So many times, so many people’s lives hang in the balance of somebody’s momentary spark of decency.

And that’s no way for a democracy to operate. It’s simply unsustainable. I get their tactics: it’s starting eight thousand fires and expecting those bleeding heart libs who care about “those people” to be so busy putting them out they don’t notice them looting the place.

But one thing that bothers me is that none of this upheaval that has clearly been affecting everybody–Trump voters included!– hasn’t translated into at least an appreciation of the bureaucracy that is taken for granted and oh-so necessary. As much as people might grumble about slow lines at the DMV, if you ask any about the necessity for licensing drivers, they’d probably approve. We saw this with health care. Take away the navigators and a whole bunch of people are scrambling to figure out why their health insurance is not covering things like they’re supposed to.

“Government is the problem” or “government should be small enough to drown in a bathtub”, these are empty platitudes that sound good to the Ayn Rand-reading teenager with no skin in the game or the wealthy hedge fund manager who similarly has no skin in the game, but to the rest of us, it’s key that we remind people of the importance of government at every level. The government is us. The bureaucracy is us. Sometimes it can be inefficient, but I’ll take some inefficiency if it still delivers.

weirwoodtreehugger: chief manatee

And now the house GOP are going to investigate the FBI. Trump failed to circumvent the checks and balances to his power by directly firing Mueller so the Rethuglicans in congress are going to do his dirty work for him and bring the presidency one step closer to being a dictatorship.

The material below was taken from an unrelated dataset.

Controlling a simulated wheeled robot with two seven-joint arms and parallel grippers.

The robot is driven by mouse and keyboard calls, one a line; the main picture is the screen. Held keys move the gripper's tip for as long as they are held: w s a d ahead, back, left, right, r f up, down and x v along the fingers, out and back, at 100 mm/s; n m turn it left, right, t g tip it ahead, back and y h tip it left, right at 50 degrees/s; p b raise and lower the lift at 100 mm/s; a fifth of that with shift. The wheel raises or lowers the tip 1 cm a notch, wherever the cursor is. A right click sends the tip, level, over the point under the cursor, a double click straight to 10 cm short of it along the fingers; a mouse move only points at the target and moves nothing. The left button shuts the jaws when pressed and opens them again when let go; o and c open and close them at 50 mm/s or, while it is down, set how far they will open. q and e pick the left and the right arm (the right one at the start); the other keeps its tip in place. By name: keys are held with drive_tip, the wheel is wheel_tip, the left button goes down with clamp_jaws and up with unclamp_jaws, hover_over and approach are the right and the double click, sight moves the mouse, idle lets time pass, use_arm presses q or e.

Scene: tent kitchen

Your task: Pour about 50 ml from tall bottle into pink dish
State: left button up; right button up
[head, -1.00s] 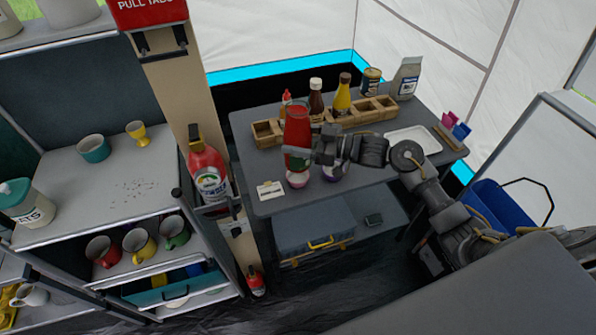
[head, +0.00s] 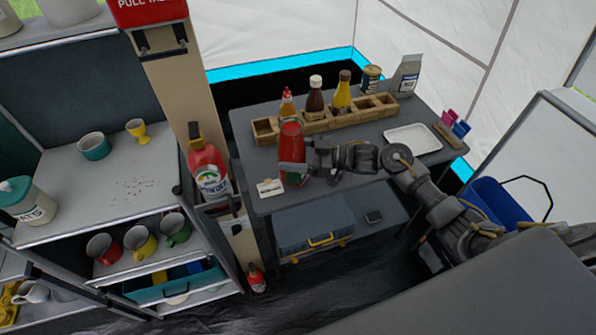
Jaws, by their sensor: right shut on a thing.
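A tall red bottle (head: 291,143) is held by my right gripper (head: 293,168) over the front left part of the grey table (head: 365,159). The gripper is shut around its lower part. The bottle looks close to upright, and whether its base touches the table is unclear. The pink dish cannot be made out now; the bottle and gripper cover the place where it showed earlier. Any liquid is too small to tell. My left gripper is not in view.
A white tray (head: 412,138) lies to the right. A small card (head: 270,188) lies at the front left edge. A fire extinguisher (head: 208,172) hangs left of the table.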

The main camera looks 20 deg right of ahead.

All the while Trump fans and/or Republicans bleat about freedom and liberties. Usually is someone refers to a group as “sheeple” it’s a sign to never take them seriously, but at this point, it kind of fits the right. I mean, some people, like Republican congresspeople and major donors and the leaders of the alt-right blatantly want fascism, but some of the Republican die hards really sincerely seem to think that the key to everlasting freedom and Democracy (for white Christians anyway) is to give their narcissistic and power hungry president dictatorial powers.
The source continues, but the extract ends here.